- **THE REQUEST**: From the line with "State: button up" through the final line, transcribe the material below character for character; include no other lines.

==================================================

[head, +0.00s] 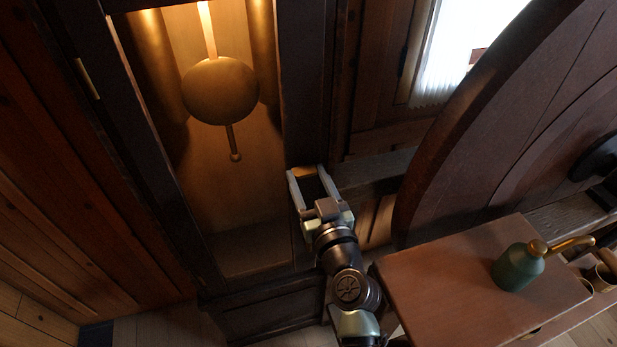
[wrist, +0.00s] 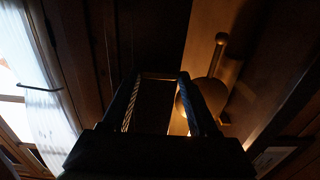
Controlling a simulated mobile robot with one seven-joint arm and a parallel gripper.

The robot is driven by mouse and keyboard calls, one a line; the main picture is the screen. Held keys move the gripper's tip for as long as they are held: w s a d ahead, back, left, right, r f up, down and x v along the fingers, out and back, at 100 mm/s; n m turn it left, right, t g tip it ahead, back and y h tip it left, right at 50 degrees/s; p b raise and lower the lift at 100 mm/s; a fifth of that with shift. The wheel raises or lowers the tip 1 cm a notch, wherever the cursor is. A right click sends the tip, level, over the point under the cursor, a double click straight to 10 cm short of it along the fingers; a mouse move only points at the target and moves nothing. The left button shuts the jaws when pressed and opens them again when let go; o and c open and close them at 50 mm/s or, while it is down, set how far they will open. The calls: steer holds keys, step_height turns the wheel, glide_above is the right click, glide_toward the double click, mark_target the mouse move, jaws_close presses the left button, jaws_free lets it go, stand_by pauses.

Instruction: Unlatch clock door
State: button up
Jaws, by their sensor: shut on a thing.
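The tall clock has a dark-framed door (head: 302,90) with a wide opening, through which a brass pendulum (head: 220,92) shows in warm light. The pendulum also shows in the wrist view (wrist: 190,105). My gripper (head: 308,173) is at the right stile of the door, below the pendulum's height. Its fingers stand well apart, shut on a small thing at their tips, apparently the latch (wrist: 158,76), which shows as a thin lit bar in the wrist view. The latch's shape and turn are too dark to tell. The door appears closed.
A brass hinge-like plate (head: 87,78) is on the door's left side. A large dark wheel (head: 470,130) stands right of my arm. A wooden stand (head: 450,300) with a green oil can (head: 518,268) is close at the lower right. A curtained window (head: 455,50) is behind.

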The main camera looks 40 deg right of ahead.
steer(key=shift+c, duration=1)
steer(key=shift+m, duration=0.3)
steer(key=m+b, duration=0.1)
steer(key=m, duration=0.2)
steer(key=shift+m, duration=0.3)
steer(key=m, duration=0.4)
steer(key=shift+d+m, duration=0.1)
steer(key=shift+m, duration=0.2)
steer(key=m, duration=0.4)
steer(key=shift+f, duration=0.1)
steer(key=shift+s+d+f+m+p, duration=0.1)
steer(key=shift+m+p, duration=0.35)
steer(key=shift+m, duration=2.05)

==================================================

- **EXERCISE RESULT**:
State: button up
Jaws, by their sensor: shut on a thing.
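The tall clock has a dark-framed door (head: 302,90) with a wide opening, through which a brass pendulum (head: 220,92) shows in warm light. The pendulum also shows in the wrist view (wrist: 190,105). My gripper (head: 308,173) is at the right stile of the door, below the pendulum's height. Its fingers stand well apart, shut on a small thing at their tips, apparently the latch (wrist: 158,76), which shows as a thin lit bar in the wrist view. The latch's shape and turn are too dark to tell. The door appears closed.
A brass hinge-like plate (head: 87,78) is on the door's left side. A large dark wheel (head: 470,130) stands right of my arm. A wooden stand (head: 450,300) with a green oil can (head: 518,268) is close at the lower right. A curtained window (head: 455,50) is behind.

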The main camera looks 40 deg right of ahead.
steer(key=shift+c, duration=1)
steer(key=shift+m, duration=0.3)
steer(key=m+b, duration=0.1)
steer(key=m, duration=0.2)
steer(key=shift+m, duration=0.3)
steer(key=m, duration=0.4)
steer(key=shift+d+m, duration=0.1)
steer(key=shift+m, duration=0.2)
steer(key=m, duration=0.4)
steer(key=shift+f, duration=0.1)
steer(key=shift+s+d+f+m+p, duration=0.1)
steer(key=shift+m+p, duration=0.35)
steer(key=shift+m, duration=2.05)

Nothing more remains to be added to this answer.